Authentiquement libre, il pourra avec l’autre établir une relation du second amour, différent du premier amour qui « était soumis au désir qui, comblé, se renverse en ennui » (op.cit. p.140.),

(…) le second amour s’est dégagé de la passion, c’est-à-dire de la passivité qui est l’envers de la possession, pour s’ouvrir à tout autre chose : pour se déployer, dans l’intime auquel il accède, à l’infini de la présence ou de l’« être près ». (ibid.)

Cet amour mûr est donc dégagé de la dialectique stérile de possession / déception. La présence de l’autre n’est plus menaçante ni alternative pour / à la mienne, mais m’ouvre pour toujours à l’infini d’autrui.
Pour compléter mon compte rendu très court, je vous recommande de lire cet essai, adapté à nos sociétés française et japonaises de grande longévité: nombreux sont ceux qui peuvent reprendre la vie, jouir d’une seconde vie.

Je n’ose d’ailleurs affirmer mon plein droit d’accéder à une seconde vie. Mais ces retrouvailles et la lucidité offerte par le philosophe m’apportent à la fois un certain sens de la vie traversée, même banale, pauvre et médiocre, et l’inspiration d’une ¨seconde vie ¨ . Une seconde fois constitue une sorte de grâce.
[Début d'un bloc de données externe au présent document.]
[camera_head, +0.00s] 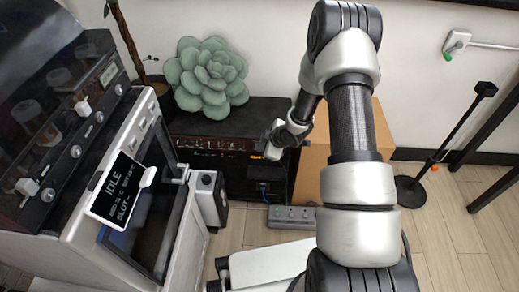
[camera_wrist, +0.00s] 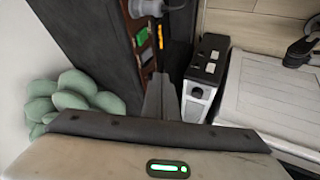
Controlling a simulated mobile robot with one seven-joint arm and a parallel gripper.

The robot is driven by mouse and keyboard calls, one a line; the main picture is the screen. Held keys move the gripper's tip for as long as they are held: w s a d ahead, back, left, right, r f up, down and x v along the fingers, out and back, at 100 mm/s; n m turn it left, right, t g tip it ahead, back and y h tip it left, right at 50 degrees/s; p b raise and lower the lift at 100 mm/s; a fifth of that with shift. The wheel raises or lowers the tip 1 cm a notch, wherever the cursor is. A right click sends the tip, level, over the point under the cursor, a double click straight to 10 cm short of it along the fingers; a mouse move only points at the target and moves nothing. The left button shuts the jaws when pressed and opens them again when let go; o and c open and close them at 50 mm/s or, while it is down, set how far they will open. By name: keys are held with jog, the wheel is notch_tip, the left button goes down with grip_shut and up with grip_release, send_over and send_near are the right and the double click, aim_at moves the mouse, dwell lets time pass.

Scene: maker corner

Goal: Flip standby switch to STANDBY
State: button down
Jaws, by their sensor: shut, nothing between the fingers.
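I cannot pick out a standby switch or its lettering for certain in either view. A black cabinet (camera_head: 238,108) stands against the wall, with a recessed front strip of small coloured parts (camera_head: 212,143). In the wrist view that strip (camera_wrist: 143,45) shows green, red and orange pieces. My gripper (camera_head: 268,152) is in front of the strip's right part, pointing at the cabinet. In the wrist view my gripper (camera_wrist: 160,82) has its dark fingers together, with nothing held. Its tips appear close to the strip; I cannot tell whether they touch. My arm hides the cabinet's right side.
A green succulent (camera_head: 210,75) sits on the cabinet. A grey machine (camera_head: 100,205) with an IDLE screen (camera_head: 118,188) stands left. A small black-topped box (camera_head: 210,195), a power strip (camera_head: 291,214) and a cardboard box (camera_head: 310,165) are nearby.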

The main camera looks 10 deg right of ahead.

Je me souviens alors de la citation très connue de Proust, écrivain auquel François Julien se réfère plusieurs fois : « il ( = le souvenir) nous fait tout d’un coup respirer un air nouveau précisément parce que c’est un air qu’on a respiré autrefois » ( Le Temps retrouvé ) ; suit une de ses phrases les plus célèbres : « les vrais paradis sont les paradis qu’on a perdus. »

En ce qui concerne une seconde amour, le philosophe critique strictement le grand écrivain : « Proust n’a pas entrevu la possibilité d’un second amour » (op.cit., p.145) puisque « (sa) vérité n’est qu’un enfermement des sujets dans leur moi respectif .» ( ibid. p. 146) Plus généreux que F. Julien, je pense que Proust comprend très bien cet « enfermement » des amants, ou plutôt de chacun de nous. Cherchant le Dehors, il ne l’a trouvé que dans les Arts. On peut donc voir la lueur d’un second amour dans son grand roman, même si les amours de son héros avec Albertine et de Swann avec Odette semblent très pessimistes.